# Work to complete:
Look through the data and write out every line with the word "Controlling" in it.

(Robot episode data)
---------------
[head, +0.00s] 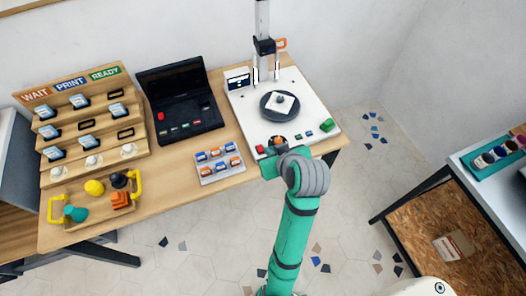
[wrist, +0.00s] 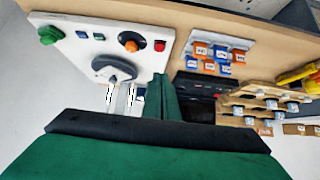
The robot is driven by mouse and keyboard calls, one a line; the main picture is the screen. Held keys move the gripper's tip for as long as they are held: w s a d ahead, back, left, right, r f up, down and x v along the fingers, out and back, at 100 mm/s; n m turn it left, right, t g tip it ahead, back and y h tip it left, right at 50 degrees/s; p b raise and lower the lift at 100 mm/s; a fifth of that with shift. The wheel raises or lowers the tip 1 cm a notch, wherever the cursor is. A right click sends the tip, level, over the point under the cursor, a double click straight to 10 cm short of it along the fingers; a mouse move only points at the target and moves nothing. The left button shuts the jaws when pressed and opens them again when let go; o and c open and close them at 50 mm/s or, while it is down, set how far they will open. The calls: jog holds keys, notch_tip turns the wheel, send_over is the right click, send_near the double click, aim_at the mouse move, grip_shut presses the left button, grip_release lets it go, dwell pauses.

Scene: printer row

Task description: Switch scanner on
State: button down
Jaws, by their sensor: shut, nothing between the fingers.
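The scanner is a white board (head: 245,112) with a dark round turntable (head: 268,110) and a grey column (head: 263,45) at its back. A grey piece sits on a white card on the turntable. Along the board's front edge are a red button (head: 260,149), an orange knob (head: 278,141) in a dark ring, small blue buttons (head: 303,136) and a green knob (head: 327,125). In the wrist view the red button (wrist: 160,45) and orange knob (wrist: 130,46) lie beyond my gripper (wrist: 162,78). My gripper is shut and empty, close to the front edge, apart from the red button.
A tray of blue and orange blocks (head: 201,172) stands left of the scanner. Further left are an open black case (head: 185,120), a stepped rack (head: 85,155) and a yellow-handled tray (head: 75,225). The floor before the table is open; another table stands right.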

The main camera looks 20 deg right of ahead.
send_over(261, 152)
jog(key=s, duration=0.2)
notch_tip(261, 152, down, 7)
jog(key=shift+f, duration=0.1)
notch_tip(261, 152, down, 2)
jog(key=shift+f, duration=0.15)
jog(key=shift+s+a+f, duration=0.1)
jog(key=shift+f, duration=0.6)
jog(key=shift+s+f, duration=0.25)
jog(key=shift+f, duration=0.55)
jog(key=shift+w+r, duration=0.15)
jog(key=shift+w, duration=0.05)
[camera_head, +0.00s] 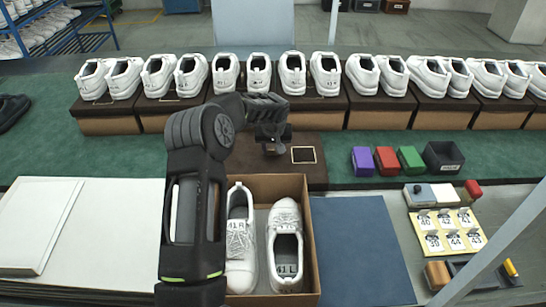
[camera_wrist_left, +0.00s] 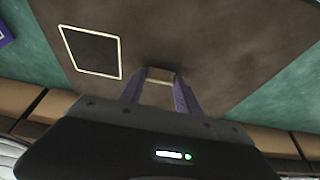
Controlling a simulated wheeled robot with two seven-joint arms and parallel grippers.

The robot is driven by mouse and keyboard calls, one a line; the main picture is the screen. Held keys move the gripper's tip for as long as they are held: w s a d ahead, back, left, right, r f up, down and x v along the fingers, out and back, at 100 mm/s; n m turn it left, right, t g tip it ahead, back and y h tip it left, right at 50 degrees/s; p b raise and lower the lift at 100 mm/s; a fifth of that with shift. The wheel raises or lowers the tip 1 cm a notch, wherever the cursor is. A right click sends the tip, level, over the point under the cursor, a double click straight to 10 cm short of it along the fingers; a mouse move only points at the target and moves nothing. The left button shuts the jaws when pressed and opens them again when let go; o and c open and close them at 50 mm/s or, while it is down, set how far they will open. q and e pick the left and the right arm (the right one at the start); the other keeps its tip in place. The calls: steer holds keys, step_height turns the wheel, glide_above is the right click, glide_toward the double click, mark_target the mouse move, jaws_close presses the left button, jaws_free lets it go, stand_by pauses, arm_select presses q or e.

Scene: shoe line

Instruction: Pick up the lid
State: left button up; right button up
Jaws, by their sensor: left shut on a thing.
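The lid (camera_head: 312,172) is a dark brown flat panel with a pale-edged square on it, lying behind the open shoe box (camera_head: 312,240). In the left wrist view the lid (camera_wrist_left: 215,35) fills most of the picture. My left gripper (camera_head: 272,140) is over the lid, and its purple-grey fingers also show in the left wrist view (camera_wrist_left: 160,88). They are shut on the lid at a small tan piece on its surface. I cannot tell whether the lid is raised. The box holds two white shoes marked 41. My right gripper is not in view.
Behind the lid, white shoe pairs stand on a row of brown boxes (camera_head: 375,118). Purple, red and green blocks (camera_head: 386,161) and a black bin (camera_head: 442,158) are to the right. A blue mat (camera_head: 360,250) lies right of the box; white boards (camera_head: 90,240) lie left.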

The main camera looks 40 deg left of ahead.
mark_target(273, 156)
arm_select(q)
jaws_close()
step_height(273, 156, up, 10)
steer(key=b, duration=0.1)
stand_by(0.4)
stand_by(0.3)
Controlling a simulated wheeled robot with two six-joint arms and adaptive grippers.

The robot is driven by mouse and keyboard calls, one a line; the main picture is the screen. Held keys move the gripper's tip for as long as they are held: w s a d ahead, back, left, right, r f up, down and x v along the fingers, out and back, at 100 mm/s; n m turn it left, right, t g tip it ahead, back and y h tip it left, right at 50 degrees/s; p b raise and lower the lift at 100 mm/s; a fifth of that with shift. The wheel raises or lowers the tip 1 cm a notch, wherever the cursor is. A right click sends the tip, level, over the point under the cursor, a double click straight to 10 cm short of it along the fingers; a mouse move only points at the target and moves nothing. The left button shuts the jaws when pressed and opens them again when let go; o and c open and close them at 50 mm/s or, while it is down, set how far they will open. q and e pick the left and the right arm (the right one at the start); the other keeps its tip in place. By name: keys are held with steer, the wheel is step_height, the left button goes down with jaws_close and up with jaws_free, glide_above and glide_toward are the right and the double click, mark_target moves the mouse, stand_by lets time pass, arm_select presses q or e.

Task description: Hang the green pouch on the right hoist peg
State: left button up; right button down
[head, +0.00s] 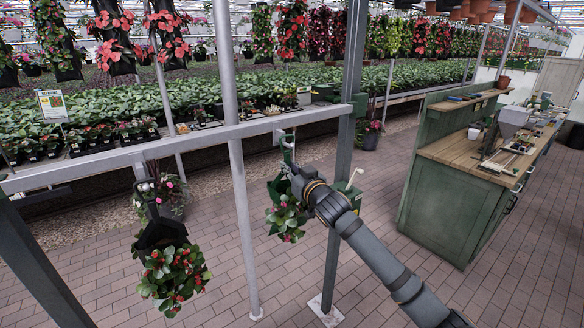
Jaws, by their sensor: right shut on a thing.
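The green pouch (274,192) holds a leafy plant with a few reddish blooms and hangs upright just below the pale horizontal hoist beam (200,137). My right gripper (291,172) reaches in from the lower right and is shut on the pouch at its top; its fingertips are largely hidden behind the gripper body. The right hoist peg (286,141) shows at the beam, directly above the pouch. I cannot tell whether the pouch's hanger is around the peg or only beside it. My left gripper is not in view.
A dark pouch (160,232) with red-flowered plants hangs from the beam's left part. Grey uprights (238,200) and (345,150) stand near the gripper. A green workbench (440,205) stands at right. Plant beds (240,95) lie behind; brick floor is clear in front.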

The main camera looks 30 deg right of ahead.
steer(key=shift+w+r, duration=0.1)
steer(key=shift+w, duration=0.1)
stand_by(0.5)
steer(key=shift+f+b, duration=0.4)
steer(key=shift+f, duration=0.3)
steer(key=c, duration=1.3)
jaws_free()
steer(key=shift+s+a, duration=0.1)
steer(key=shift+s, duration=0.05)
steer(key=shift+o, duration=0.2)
---------------
# Finished exercise:
Controlling a simulated wheeled robot with two seven-joint arms and parallel grippers.
Controlling a simulated wheeled robot with two six-joint arms and adaptive grippers.

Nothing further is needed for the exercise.